It’s been another great week of fishing for anglers across Southern California and it seems like everything is biting. The boats fishing the Channel Islands are slaying the bass and getting occasional big scores on halibut.
Meanwhile, the boats fishing the Dirt Clod were loading up on big seabass and the bruiser yellows were busting tackle at San Clemente Island. Along the coast, the barracuda and bass are biting as well as they have in the last few years and anywhere you look between Catalina and the border, you’ve got a shot at finding foamers of bluefin tuna.
With so much happening, it’s hard for sport boat anglers to do wrong when choosing a trip, so this week I’m going to focus on helping out the private boaters that are planning to head offshore this weekend. As you all already know, the main bite zones have been a zoo and the fish are biting right through the traffic but these monumental gang bangs usually result in bad manners and frustrating fishing. So, with the tuna spread out in every direction, there’s no reason to compete with other boats for heavily pressured fish. With that, I’d like to share some tips that have helped me find fish on my recent trips offshore.
The first step in any successful trip is to come up with a game plan regarding where you’re going to run. That means having a starting destination in mind instead of just following the boats out to where the other guys are catching them. For example, if I’m leaving out of Newport Harbor, my first destination might be the 277, which will allow me to cross the edge of the 14 Mile Bank on my way there. As soon as I get off the coastal shelf, I’m actively looking for fish, which entails checking the water temperature every few minutes to see if I ran over any breaks.
You won’t necessarily see fish once you hit a temp break but if you’re seeing signs of fish and then cross into warmer or colder water you can rule out any water outside of the temperature where you’re seeing the fish. That being said, if you don’t know what the temperature was a mile back, whatever it is when you see your first fish is meaningless. Speaking of seeing your first fish, you need to be looking somewhere other than straight ahead when you’re running to your spot. When we are headed out we’ll usually have two people at the helm with one looking 30 to 45-degrees to port and the other starboard. In the mornings you aren’t looking for foamers but signs like birds, bait, whales, or breezing fish.
Jimmy Decker, Matt Kotch, and I ran to Clemente to fish a bass tournament last Saturday and on our way across spotted a breezer of bluefin tuna shining in the swell. The fish were obviously not in a feeding mode, so we continued on to the island to fish bass. At around 9:00 a.m. we decided to get off the island and fish tuna so we ran back to where we’d seen the fish several hours earlier. As is usually the case, the fish weren’t there when we got back but we knew that they were likely still somewhere between there and the island because we’d crossed a temp break right before we saw them in the morning. With that direction crossed off the list, we were left with three directions to look. Since we hadn’t seen any signs of life between the island and the spot on our way back to it we were able to rule out that direction as well. With only two directions to look, we ran west assuming that was the most likely direction of travel. After a couple of miles of not seeing anything, we bent it down east and found a whale a couple of miles below where we’d seen the fish in the morning. The whale was a good sign, so we stopped the boat to glass around and had a spot of bluefin pop up a hundred yards away. We ended up going five for seven over the next hour and didn’t have to compete with a single boat.

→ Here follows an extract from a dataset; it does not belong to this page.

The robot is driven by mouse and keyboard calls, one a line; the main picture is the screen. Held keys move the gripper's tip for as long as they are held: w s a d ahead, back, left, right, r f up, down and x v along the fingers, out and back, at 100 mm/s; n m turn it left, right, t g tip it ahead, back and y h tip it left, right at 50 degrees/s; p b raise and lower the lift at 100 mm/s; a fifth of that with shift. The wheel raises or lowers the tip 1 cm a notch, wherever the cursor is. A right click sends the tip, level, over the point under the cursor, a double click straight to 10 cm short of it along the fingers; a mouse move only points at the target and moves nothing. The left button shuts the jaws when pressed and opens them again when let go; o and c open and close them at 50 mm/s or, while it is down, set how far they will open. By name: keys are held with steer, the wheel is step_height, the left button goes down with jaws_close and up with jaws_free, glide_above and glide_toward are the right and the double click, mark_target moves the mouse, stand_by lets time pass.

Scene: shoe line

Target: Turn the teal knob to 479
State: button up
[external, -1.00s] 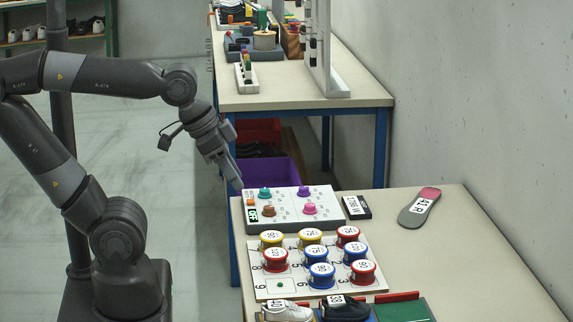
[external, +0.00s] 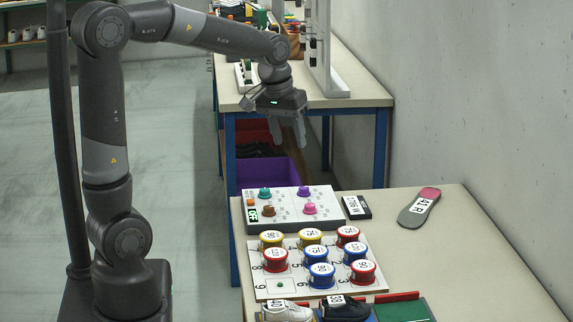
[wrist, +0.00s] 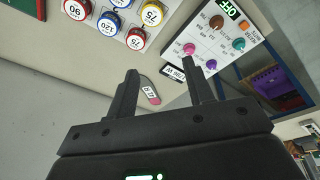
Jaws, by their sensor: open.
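The teal knob (external: 265,193) sits at the back left of a white and grey control panel (external: 288,222) on the near bench. A purple knob (external: 304,191), a brown knob (external: 268,210) and a pink knob (external: 309,208) share the panel. A small green display (external: 252,214) is at its left; in the wrist view the display (wrist: 233,9) seems to read OFF. My gripper (external: 289,143) is open and empty, pointing down above and behind the panel, clear of it. In the wrist view the teal knob (wrist: 239,44) lies right of my gripper (wrist: 159,68), untouched.
An orange button (external: 251,202) is beside the teal knob. A black labelled block (external: 356,207) and an insole (external: 419,207) lie right of the panel. Several coloured tins (external: 320,275) and shoes (external: 346,309) are in front. A purple crate (external: 265,176) is behind.

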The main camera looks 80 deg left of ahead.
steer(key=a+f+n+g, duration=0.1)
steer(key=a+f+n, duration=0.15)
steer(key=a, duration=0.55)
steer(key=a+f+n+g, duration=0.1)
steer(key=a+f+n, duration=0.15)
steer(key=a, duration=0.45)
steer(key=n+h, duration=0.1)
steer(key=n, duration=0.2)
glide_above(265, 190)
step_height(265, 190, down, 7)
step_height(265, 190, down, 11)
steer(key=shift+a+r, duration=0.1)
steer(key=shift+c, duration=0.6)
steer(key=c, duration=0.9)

This thought process has worked for me trip after trip since these bluefin first showed up and will work for you as well if you’re willing to dedicate your time to really looking for fish and interpreting what you’re seeing instead of getting distracted by the other boats fishing the area. Speaking of other boats, if you see one pull up on a foamer, don’t just run over and jump their fish. You’d be much better off glassing around and looking for a foamer of your own a good distance from the boat that’s stopped. When these fish have been popping up, it seems like they pop up everywhere, so there’s no reason to lessen your chances of getting bit by competing with other boats. That’s about it for this week. Good luck if you’re heading out!